Surface plasmon polaritons (SPPs) are electromagnetic waves that travel in the infrared or visible ranges along a metal-dielectric or metal-air interface. These are electromagnetic waves that travel along the interface of a metal and a dielectric. The term “surface plasmon polariton” describes a wave that involves both charge motion in metal and electromagnetic waves in air or dielectric (“polariton”). They are hybrid modes formed by the interaction of electromagnetic waves and collective oscillations of free electrons at the metal-dielectric interface.
When light interacts with a metal-dielectric interface, the incident light’s electric field can couple with the metal’s free electrons, causing them to oscillate collectively. A surface plasmon is a collective oscillation that can propagate along the interface. A surface plasmon polariton is a resulting wave, which is a combination of an electromagnetic wave and a surface plasmon.
They are a type of surface wave that can be guided along an interface much like light can be guided by an optical fiber.

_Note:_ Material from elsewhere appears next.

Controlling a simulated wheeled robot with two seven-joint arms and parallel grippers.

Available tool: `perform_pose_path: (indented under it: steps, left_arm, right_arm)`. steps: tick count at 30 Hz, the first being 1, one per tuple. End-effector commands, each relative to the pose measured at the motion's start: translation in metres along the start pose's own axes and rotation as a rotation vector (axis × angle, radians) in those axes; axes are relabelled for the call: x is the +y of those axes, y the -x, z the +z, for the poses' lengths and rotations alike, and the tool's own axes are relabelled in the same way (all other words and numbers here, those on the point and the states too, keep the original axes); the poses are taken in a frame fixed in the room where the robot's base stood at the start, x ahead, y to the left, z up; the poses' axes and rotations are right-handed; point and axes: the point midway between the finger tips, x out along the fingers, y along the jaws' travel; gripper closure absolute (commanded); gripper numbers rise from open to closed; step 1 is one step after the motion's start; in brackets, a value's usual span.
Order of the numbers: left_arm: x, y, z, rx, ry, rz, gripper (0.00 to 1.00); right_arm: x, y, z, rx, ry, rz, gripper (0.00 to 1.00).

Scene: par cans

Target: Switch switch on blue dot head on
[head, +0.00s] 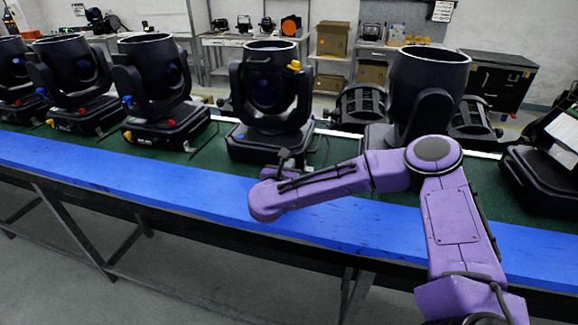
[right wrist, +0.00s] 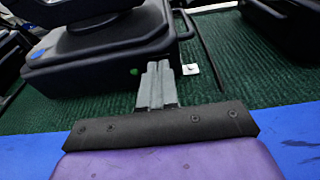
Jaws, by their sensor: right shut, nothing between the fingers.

SPPs have a shorter wavelength than light at the same frequency (photons) in vacuum. As a result, SPPs can have greater momentum and local field intensity. They have subwavelength confinement perpendicular to the interface. An SPP will travel along the interface until its energy is lost due to metal absorption or scattering in other directions.
SPPs have unique properties that make them useful for various applications in optics and photonics. Some of the key characteristics of SPPs include:
- Subwavelength confinement: SPPs can be tightly confined to the metal-dielectric interface, allowing for the manipulation and control of light on subwavelength scales. This confinement enables the study of phenomena that are not easily accessible with conventional optics.
- Strong field enhancement: SPPs can concentrate electromagnetic fields at the metal-dielectric interface, leading to enhanced light-matter interactions. This property is beneficial for applications such as surface-enhanced spectroscopy and sensing.
- Long propagation length: SPPs can propagate for relatively long distances along the metal-dielectric interface with minimal loss, especially at specific wavelengths and under certain conditions. This property is crucial for the development of plasmonic waveguides and integrated photonic circuits.
- Dispersion properties: The dispersion relation of SPPs determines their wavelength-dependent behavior. The dispersion relation is influenced by factors such as the metal’s properties, the dielectric medium, and the geometry of the interface. By engineering these parameters, the dispersion properties of SPPs can be tailored for specific applications.
The use of SPPs extends the diffraction limit of subwavelength optics in microscopy and photolithography. It also allows for the first steady-state micro-mechanical measurement of a fundamental property of light: photon momentum in a dielectric medium. Photonic data storage, light generation, and bio-photonics are some of the other applications.